Robot episode rows
%%
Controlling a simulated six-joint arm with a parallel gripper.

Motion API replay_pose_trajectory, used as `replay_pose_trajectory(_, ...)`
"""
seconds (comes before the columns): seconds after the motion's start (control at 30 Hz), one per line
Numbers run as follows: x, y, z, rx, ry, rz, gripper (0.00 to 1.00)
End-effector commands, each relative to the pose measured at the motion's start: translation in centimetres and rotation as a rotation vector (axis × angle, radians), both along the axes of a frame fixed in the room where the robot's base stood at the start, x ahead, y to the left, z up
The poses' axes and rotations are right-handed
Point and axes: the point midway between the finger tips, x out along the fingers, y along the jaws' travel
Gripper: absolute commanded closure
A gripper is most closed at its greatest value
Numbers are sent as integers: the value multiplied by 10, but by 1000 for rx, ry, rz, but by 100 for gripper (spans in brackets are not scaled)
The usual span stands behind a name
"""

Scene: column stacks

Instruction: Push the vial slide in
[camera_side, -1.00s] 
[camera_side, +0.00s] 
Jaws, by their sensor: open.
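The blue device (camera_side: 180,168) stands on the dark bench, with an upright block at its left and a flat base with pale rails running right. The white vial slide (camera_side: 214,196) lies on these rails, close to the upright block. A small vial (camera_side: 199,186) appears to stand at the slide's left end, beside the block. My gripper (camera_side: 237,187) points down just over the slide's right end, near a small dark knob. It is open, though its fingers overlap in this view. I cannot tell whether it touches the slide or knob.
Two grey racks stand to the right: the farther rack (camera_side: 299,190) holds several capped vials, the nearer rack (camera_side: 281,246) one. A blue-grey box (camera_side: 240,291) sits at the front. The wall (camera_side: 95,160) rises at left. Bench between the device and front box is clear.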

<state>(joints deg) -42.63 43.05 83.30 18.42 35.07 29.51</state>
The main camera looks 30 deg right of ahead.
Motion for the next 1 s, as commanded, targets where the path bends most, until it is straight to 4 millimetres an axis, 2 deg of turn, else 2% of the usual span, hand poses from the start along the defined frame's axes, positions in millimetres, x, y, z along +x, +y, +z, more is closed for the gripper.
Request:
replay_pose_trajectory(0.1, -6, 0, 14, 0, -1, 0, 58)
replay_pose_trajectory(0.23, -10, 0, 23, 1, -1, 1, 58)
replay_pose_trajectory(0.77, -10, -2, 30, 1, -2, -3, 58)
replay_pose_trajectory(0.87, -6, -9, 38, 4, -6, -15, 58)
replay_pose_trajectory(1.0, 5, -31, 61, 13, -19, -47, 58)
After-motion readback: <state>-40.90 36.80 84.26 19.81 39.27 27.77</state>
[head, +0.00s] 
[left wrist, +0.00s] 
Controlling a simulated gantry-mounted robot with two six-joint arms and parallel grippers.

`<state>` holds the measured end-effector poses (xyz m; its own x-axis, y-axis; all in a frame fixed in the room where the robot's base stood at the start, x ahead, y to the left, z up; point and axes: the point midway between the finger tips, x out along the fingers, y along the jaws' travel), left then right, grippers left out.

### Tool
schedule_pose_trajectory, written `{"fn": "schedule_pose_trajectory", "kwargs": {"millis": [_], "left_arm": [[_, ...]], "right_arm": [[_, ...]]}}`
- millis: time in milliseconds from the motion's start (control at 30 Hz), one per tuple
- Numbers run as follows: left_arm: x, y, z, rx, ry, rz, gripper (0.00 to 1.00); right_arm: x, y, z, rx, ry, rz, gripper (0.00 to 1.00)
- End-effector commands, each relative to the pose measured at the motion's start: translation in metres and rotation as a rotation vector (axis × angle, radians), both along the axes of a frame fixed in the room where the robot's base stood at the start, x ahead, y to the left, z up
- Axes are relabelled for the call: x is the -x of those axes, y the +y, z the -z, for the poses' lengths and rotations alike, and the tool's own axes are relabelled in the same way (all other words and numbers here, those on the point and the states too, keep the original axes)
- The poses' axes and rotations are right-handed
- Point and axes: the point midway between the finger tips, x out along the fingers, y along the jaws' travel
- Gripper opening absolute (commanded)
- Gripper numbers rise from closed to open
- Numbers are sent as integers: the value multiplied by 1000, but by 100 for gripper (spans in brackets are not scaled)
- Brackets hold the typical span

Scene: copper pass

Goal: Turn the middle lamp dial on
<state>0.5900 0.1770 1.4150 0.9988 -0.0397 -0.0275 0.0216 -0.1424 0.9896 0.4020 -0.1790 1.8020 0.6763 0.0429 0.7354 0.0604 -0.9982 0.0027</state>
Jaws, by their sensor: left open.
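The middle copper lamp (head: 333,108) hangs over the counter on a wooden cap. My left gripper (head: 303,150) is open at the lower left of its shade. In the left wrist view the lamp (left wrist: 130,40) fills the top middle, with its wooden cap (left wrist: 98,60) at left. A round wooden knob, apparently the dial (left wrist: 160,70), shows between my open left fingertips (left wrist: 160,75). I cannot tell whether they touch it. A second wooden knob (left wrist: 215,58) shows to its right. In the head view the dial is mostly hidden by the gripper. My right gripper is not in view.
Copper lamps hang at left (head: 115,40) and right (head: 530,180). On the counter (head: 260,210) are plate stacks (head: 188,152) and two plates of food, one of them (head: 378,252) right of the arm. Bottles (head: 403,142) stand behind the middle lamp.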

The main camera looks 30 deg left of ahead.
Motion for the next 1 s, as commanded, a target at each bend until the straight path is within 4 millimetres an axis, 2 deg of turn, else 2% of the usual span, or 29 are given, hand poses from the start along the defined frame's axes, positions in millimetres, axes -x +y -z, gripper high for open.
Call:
%%
- _AIM_: Find out how many lines in the listing contain the string "fixed". Give the number alone.

- _OUTPUT OF THE TASK_: 3